[Records from a data collection]
□ □ □ □ □ □ □

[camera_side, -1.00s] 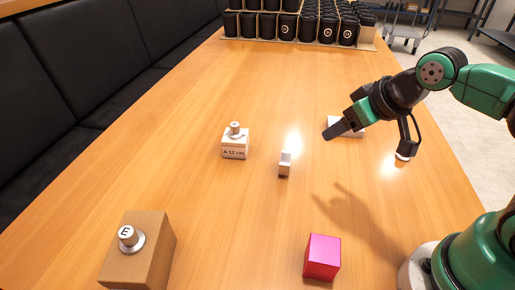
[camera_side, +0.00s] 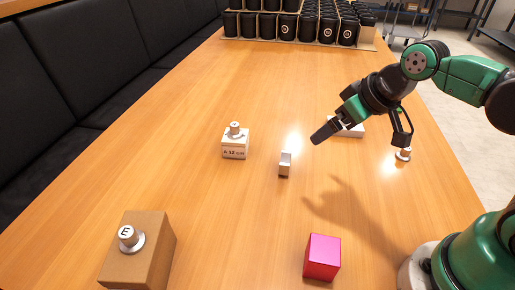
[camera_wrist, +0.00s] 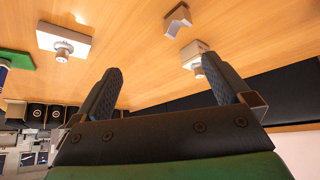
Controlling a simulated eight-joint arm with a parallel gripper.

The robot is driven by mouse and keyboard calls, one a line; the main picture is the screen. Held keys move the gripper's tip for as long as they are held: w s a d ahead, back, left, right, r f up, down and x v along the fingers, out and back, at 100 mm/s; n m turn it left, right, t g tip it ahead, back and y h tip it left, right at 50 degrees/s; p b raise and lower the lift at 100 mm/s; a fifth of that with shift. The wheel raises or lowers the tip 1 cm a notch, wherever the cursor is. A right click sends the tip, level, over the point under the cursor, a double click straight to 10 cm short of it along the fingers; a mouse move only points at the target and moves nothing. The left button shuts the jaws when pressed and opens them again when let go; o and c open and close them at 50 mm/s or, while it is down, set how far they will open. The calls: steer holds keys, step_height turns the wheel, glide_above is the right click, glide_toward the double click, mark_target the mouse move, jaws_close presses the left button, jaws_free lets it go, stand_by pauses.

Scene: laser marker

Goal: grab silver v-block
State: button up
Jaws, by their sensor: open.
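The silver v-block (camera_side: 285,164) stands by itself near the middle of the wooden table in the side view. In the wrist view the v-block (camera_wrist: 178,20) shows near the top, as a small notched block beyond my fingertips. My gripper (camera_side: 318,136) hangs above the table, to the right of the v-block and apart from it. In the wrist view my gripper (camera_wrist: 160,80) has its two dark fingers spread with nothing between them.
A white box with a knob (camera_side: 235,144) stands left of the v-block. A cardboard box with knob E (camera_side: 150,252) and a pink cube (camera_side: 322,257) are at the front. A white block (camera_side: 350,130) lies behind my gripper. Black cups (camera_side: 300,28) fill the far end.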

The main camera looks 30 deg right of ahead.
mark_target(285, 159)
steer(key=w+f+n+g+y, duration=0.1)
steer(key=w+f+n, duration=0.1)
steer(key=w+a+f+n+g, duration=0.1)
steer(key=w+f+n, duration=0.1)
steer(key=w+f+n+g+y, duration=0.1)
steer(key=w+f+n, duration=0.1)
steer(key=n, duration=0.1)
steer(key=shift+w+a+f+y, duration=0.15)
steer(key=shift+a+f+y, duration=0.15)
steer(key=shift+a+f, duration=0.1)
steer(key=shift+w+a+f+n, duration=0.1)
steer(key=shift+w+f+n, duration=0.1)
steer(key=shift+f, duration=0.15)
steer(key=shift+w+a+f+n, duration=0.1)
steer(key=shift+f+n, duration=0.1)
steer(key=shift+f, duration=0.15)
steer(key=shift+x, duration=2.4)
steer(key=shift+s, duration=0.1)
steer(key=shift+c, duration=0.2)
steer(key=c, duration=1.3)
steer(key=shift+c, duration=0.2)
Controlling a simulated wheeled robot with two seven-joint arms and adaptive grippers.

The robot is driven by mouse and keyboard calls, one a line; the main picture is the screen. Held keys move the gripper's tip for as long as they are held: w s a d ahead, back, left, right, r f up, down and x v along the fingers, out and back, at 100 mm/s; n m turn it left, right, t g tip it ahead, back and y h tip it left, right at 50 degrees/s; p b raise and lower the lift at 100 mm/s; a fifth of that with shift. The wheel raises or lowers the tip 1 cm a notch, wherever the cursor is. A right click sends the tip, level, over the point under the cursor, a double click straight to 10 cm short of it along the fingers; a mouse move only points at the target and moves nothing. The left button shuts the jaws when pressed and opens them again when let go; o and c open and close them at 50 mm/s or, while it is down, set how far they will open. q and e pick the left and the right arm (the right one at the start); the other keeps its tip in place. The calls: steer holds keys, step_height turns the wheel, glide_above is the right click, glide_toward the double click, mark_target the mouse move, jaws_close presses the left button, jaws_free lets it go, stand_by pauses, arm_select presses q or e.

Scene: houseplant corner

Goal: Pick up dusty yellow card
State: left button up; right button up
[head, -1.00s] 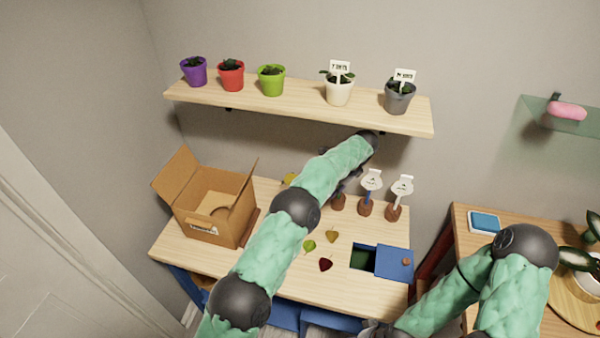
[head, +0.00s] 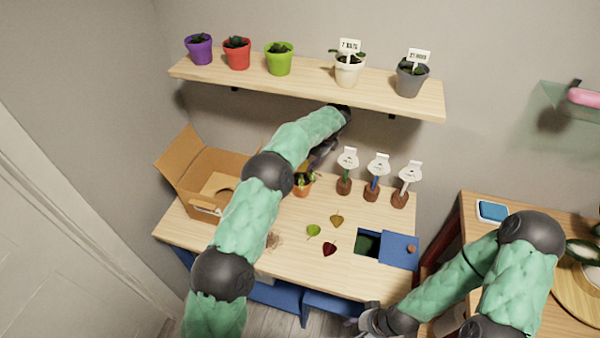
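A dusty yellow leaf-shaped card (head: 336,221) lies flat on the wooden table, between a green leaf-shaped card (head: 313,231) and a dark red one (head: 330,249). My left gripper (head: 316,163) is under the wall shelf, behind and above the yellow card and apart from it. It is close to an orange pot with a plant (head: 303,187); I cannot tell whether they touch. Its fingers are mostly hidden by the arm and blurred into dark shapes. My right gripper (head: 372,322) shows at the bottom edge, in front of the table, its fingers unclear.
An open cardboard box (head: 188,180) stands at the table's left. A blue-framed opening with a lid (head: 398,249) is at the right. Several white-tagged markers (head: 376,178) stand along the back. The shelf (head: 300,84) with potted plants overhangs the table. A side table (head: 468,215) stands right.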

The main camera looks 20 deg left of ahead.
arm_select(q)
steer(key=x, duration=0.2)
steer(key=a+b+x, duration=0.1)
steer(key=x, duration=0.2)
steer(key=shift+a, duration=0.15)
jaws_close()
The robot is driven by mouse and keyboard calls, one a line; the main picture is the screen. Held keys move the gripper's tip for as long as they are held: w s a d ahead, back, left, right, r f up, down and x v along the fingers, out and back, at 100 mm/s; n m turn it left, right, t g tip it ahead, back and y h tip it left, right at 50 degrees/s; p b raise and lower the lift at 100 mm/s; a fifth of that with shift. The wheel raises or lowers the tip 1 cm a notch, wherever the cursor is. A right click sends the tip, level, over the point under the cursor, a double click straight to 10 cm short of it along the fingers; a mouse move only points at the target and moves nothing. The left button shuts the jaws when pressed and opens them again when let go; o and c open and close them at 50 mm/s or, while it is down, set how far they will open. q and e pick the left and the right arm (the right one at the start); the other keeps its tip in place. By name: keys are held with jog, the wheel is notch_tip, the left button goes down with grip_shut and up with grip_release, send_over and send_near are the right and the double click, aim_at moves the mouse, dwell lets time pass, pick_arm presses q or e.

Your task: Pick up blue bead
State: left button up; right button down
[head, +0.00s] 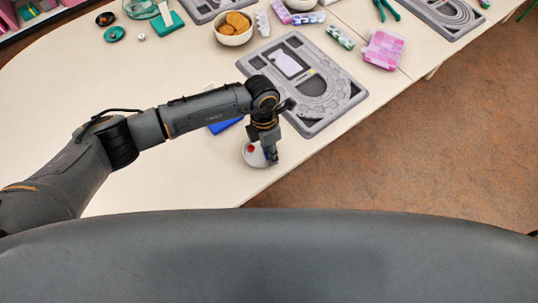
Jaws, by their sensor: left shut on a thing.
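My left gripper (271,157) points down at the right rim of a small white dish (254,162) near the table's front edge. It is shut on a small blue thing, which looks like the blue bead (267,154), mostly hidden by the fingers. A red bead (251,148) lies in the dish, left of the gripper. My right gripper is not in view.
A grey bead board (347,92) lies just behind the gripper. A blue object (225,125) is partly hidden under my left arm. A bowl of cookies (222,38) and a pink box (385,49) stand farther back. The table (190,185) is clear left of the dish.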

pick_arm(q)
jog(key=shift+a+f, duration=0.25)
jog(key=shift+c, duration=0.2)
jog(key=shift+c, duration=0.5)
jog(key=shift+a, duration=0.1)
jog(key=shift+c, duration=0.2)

□ □ □ □ □ □ □

* **Aim of the exercise**
Leave out the pictures and copy every record above exactly.

* **Correct output**
[camera_side, -1.00s] 
[camera_side, +0.00s] 
[camera_wrist, +0.00s] 
Controlling a simulated eight-joint arm with a parallel gripper.

The robot is driven by mouse and keyboard calls, one a line; the main picture is the screen. Held keys move the gripper's tip for as long as they are held: w s a d ahead, back, left, right, r f up, down and x v along the fingers, out and back, at 100 mm/s; n m turn it left, right, t g tip it ahead, back and y h tip it left, right at 50 degrees/s; p b raise and lower the lift at 100 mm/s; a fifth of that with shift. The wheel raises or lowers the tip 1 cm a notch, wherever the cursor is. A right click sends the tip, level, over the point under the cursor, a double click straight to 10 cm short of it along the fingers; a mouse move only points at the target and moves nothing. The left button shuts the jaws when pressed and opens them again when let go; o and c open and close them at 50 mm/s or, while it is down, set how far they will open. The calls: steer holds keys, step_height turns the wheel, glide_above is the right click, glide_toward the double click, mark_target the mouse move, jaws_close presses the left button, jaws_free lets it go, stand_by pauses.

Scene: laser marker

Goal: grab silver v-block
State: button up
Jaws, by their sensor: open.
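The silver v-block (camera_side: 285,164) stands by itself near the middle of the wooden table in the side view. In the wrist view the v-block (camera_wrist: 178,20) shows near the top, as a small notched block beyond my fingertips. My gripper (camera_side: 318,136) hangs above the table, to the right of the v-block and apart from it. In the wrist view my gripper (camera_wrist: 160,80) has its two dark fingers spread with nothing between them.
A white box with a knob (camera_side: 235,144) stands left of the v-block. A cardboard box with knob E (camera_side: 150,252) and a pink cube (camera_side: 322,257) are at the front. A white block (camera_side: 350,130) lies behind my gripper. Black cups (camera_side: 300,28) fill the far end.

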The main camera looks 30 deg right of ahead.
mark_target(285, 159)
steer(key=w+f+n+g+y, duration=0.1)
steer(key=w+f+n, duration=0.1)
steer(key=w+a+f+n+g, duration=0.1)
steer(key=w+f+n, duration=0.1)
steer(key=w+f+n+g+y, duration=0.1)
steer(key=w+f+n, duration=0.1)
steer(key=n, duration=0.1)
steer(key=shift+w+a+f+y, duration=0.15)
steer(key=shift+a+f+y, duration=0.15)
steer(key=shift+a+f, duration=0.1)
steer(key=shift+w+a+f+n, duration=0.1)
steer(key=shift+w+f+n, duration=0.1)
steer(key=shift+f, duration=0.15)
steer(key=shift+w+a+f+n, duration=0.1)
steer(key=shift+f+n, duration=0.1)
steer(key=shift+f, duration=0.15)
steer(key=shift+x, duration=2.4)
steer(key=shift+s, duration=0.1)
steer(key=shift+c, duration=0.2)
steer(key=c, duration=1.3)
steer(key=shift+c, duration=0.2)
Controlling a simulated wheeled robot with two seven-joint arms and adaptive grippers.

The robot is driven by mouse and keyboard calls, one a line; the main picture is the screen. Held keys move the gripper's tip for as long as they are held: w s a d ahead, back, left, right, r f up, down and x v along the fingers, out and back, at 100 mm/s; n m turn it left, right, t g tip it ahead, back and y h tip it left, right at 50 degrees/s; p b raise and lower the lift at 100 mm/s; a fifth of that with shift. The wheel raises or lowers the tip 1 cm a notch, wherever the cursor is. A right click sends the tip, level, over the point under the cursor, a double click straight to 10 cm short of it along the fingers; a mouse move only points at the target and moves nothing. The left button shuts the jaws when pressed and opens them again when let go; o and c open and close them at 50 mm/s or, while it is down, set how far they will open. q and e pick the left and the right arm (the right one at the start); the other keeps its tip in place. The calls: steer holds keys, step_height turns the wheel, glide_above is the right click, glide_toward the double click, mark_target the mouse move, jaws_close presses the left button, jaws_free lets it go, stand_by pauses, arm_select presses q or e.

Scene: houseplant corner

Goal: Pick up dusty yellow card
State: left button up; right button up
[head, -1.00s] 
[head, +0.00s] 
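A dusty yellow leaf-shaped card (head: 336,221) lies flat on the wooden table, between a green leaf-shaped card (head: 313,231) and a dark red one (head: 330,249). My left gripper (head: 316,163) is under the wall shelf, behind and above the yellow card and apart from it. It is close to an orange pot with a plant (head: 303,187); I cannot tell whether they touch. Its fingers are mostly hidden by the arm and blurred into dark shapes. My right gripper (head: 372,322) shows at the bottom edge, in front of the table, its fingers unclear.
An open cardboard box (head: 188,180) stands at the table's left. A blue-framed opening with a lid (head: 398,249) is at the right. Several white-tagged markers (head: 376,178) stand along the back. The shelf (head: 300,84) with potted plants overhangs the table. A side table (head: 468,215) stands right.

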The main camera looks 20 deg left of ahead.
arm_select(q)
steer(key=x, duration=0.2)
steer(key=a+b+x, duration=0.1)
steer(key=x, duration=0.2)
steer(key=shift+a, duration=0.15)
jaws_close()
The robot is driven by mouse and keyboard calls, one a line; the main picture is the screen. Held keys move the gripper's tip for as long as they are held: w s a d ahead, back, left, right, r f up, down and x v along the fingers, out and back, at 100 mm/s; n m turn it left, right, t g tip it ahead, back and y h tip it left, right at 50 degrees/s; p b raise and lower the lift at 100 mm/s; a fifth of that with shift. The wheel raises or lowers the tip 1 cm a notch, wherever the cursor is. A right click sends the tip, level, over the point under the cursor, a double click straight to 10 cm short of it along the fingers; a mouse move only points at the target and moves nothing. The left button shuts the jaws when pressed and opens them again when let go; o and c open and close them at 50 mm/s or, while it is down, set how far they will open. q and e pick the left and the right arm (the right one at the start); the other keeps its tip in place. By name: keys are held with jog, the wheel is notch_tip, the left button goes down with grip_shut and up with grip_release, send_over and send_near are the right and the double click, aim_at moves the mouse, dwell lets time pass, pick_arm presses q or e.

Your task: Pick up blue bead
State: left button up; right button down
[head, +0.00s] 
Jaws, by their sensor: left shut on a thing.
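My left gripper (271,157) points down at the right rim of a small white dish (254,162) near the table's front edge. It is shut on a small blue thing, which looks like the blue bead (267,154), mostly hidden by the fingers. A red bead (251,148) lies in the dish, left of the gripper. My right gripper is not in view.
A grey bead board (347,92) lies just behind the gripper. A blue object (225,125) is partly hidden under my left arm. A bowl of cookies (222,38) and a pink box (385,49) stand farther back. The table (190,185) is clear left of the dish.

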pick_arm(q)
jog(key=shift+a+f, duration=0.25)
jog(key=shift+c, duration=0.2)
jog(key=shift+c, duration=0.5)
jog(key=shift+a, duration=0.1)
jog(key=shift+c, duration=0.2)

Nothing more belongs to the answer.